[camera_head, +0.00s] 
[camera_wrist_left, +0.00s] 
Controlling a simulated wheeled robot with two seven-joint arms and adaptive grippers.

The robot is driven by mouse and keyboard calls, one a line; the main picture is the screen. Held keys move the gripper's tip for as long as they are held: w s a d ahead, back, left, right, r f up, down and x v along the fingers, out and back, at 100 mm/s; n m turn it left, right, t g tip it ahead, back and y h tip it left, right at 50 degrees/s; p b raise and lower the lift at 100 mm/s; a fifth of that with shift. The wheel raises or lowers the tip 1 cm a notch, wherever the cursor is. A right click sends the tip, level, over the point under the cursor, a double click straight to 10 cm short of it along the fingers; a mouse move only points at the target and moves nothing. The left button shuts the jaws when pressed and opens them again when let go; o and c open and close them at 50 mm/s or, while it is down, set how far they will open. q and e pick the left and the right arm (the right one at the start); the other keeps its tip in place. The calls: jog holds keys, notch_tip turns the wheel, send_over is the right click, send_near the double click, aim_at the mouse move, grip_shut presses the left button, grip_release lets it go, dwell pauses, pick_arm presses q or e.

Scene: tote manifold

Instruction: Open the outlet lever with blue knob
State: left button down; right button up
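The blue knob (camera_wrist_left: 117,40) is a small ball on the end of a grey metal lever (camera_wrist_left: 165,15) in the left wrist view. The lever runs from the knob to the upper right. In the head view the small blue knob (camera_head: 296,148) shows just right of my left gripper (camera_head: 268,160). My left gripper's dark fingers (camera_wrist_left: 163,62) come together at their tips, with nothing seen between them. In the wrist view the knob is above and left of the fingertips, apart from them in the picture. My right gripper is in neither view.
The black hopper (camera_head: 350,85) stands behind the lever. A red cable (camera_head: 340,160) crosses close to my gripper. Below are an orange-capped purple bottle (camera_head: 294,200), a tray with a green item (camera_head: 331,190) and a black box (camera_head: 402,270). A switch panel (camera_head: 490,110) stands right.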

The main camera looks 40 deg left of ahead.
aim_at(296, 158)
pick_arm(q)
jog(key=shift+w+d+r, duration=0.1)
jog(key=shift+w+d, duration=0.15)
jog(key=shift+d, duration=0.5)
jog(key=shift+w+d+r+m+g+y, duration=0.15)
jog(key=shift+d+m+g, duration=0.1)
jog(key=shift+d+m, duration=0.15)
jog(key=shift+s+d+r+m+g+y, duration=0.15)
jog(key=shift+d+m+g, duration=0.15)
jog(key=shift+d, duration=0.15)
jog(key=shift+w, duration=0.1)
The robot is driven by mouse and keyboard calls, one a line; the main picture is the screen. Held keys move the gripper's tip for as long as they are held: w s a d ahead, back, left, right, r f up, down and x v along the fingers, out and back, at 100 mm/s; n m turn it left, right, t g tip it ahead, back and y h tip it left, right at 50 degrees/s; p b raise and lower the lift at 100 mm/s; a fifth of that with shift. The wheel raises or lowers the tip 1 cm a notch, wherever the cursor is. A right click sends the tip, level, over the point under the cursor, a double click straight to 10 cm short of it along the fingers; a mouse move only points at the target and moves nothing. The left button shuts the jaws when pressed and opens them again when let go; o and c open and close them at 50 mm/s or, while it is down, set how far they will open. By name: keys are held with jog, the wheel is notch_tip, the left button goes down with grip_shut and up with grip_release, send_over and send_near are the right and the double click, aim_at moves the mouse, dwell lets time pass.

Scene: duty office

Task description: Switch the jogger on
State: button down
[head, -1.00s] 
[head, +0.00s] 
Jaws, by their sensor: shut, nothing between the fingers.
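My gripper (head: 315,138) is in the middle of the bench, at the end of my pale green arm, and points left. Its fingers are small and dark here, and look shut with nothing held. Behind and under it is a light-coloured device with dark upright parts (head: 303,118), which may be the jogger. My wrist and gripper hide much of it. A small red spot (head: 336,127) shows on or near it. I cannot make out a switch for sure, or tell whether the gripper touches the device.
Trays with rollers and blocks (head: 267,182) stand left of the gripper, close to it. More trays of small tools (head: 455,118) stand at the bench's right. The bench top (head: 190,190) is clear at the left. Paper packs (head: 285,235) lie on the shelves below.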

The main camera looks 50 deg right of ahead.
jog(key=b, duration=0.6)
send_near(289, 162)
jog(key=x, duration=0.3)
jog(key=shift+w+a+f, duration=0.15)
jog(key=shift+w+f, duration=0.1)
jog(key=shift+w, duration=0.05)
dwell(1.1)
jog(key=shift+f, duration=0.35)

________

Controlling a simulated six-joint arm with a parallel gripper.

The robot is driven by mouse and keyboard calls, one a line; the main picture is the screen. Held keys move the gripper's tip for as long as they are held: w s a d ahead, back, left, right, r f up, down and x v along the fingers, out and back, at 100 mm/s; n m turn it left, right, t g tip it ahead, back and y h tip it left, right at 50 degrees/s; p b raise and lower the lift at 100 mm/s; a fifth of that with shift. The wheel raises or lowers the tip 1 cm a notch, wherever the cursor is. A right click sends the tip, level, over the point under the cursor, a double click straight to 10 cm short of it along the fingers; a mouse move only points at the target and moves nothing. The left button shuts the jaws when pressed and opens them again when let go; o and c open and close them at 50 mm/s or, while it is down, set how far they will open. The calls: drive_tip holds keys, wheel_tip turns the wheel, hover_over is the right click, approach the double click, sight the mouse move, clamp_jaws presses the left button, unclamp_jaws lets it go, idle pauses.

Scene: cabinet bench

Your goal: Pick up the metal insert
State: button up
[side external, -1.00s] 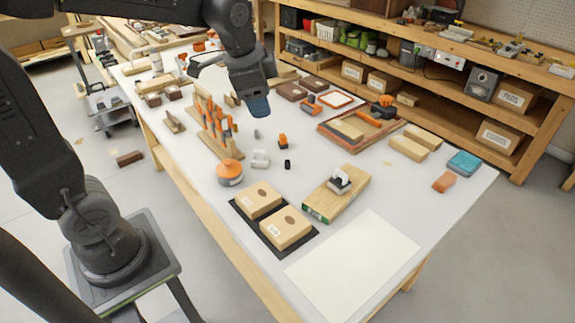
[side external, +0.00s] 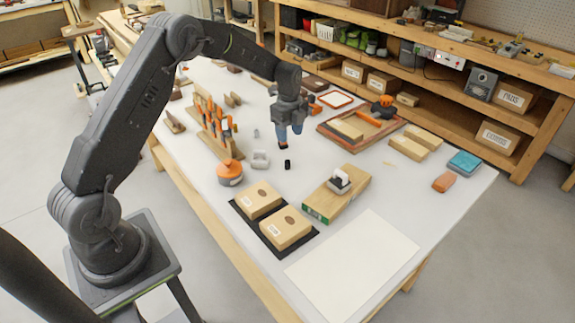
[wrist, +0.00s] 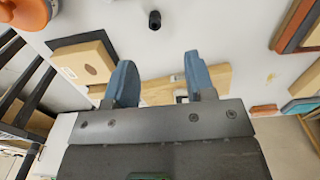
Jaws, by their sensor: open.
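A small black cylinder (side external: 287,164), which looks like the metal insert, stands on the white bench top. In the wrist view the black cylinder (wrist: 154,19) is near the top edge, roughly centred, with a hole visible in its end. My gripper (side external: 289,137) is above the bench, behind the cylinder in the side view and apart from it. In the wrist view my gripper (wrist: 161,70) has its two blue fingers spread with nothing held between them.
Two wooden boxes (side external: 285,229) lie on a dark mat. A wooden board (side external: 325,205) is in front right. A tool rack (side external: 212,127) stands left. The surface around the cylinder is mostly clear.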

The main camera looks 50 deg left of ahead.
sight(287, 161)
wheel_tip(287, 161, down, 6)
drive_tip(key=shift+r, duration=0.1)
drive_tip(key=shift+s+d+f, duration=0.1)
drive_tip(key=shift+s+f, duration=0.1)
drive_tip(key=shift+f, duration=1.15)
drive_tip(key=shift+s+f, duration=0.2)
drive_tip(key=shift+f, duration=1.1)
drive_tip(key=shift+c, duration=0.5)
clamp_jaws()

________

▸ **Task brief**:
Drop the images and output only the lines from the one that contains "[side external, -1.00s]" to the one that contains "[wrist, +0.00s]", both included.

▸ **Answer in full**:
[side external, -1.00s] 
[side external, +0.00s] 
[wrist, +0.00s] 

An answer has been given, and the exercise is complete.